The luge, as everyone calls it, is not open to the public. Family members and lucky friends slide down the 700-foot track on inflatable tubes. The trip is done on your back, feet-first, and takes less than 30 seconds. But as Baldwin’s wife Heather puts it, “Your adrenaline is coming out of your ears.”

The beginning and end of the luge are graced with 16-foot long tunnels. Baldwin estimates that there's a drop of about 150 feet from start to finish. He decided to add the tunnels in the winter of 2016-17 to make the luge more exciting.

"It’s deceptively fast,” said Baldwin’s stepson, Sam Coes, a building contractor in Rumney. “As soon as you get on these tubes and start to go down, there's no brakes. You're not stopping."

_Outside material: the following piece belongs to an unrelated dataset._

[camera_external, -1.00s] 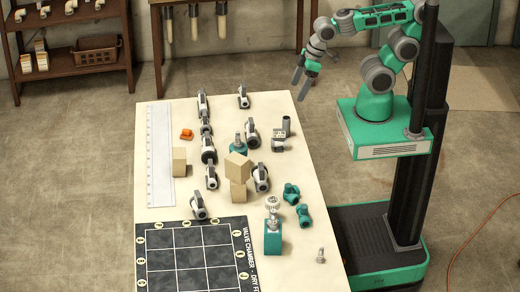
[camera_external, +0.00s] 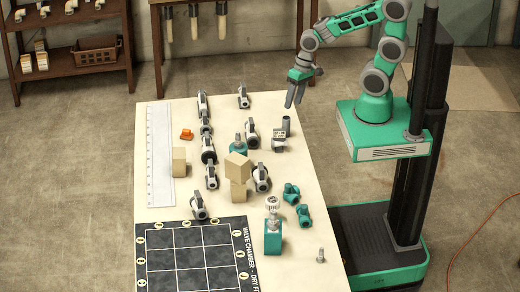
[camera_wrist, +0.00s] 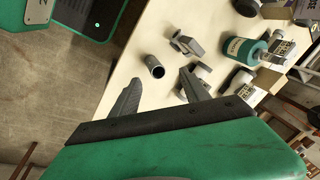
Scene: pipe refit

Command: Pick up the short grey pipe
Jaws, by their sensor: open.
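The short grey pipe (camera_external: 286,123) stands upright near the far right edge of the table. In the wrist view the pipe (camera_wrist: 154,67) shows its open round end, beyond and between my fingers. My gripper (camera_external: 293,103) is open and empty, above the table's right edge and close over the pipe. In the wrist view my gripper's fingers (camera_wrist: 158,85) are spread apart, and the pipe does not touch them.
A small grey-white fitting (camera_external: 279,143) stands just in front of the pipe, and a valve (camera_external: 251,134) stands to its left. Teal fittings (camera_external: 291,192) lie nearer on the table (camera_external: 310,268). Tan blocks (camera_external: 238,192) are stacked mid-table.

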Coes was dubious about Baldwin's scheme to build the two tunnels by covering inflatable truck inner tubes with a tarp and then blowing snow over the tarp.

"I took a look at that thing and informed him flat-out it was never going to work. There's no way," Coes recalled. "And so he kept going, and next thing I know, he has a perfectly formed tunnel."

Baldwin subsequently made an eight-foot long, semi-cylindrical wooden form to built the tunnels. He positioned the form on top of a rectangular table with skis attached to its legs. After the form is covered with snow, he slides the table forward and repeats the process to create another eight-foot section of the tunnel.

A former math teacher who rowed as an undergraduate at Yale, Baldwin concedes that making the luge track better every year is a bit of an obsession. On a recent weekend after the sun went down and the mercury was in the teens, a reporter watched him blow snow on the first tunnel, which is located at the edge of a deck outside his living room. Visiting kids and grandkids gathered in the warmth of the living room and kitchen.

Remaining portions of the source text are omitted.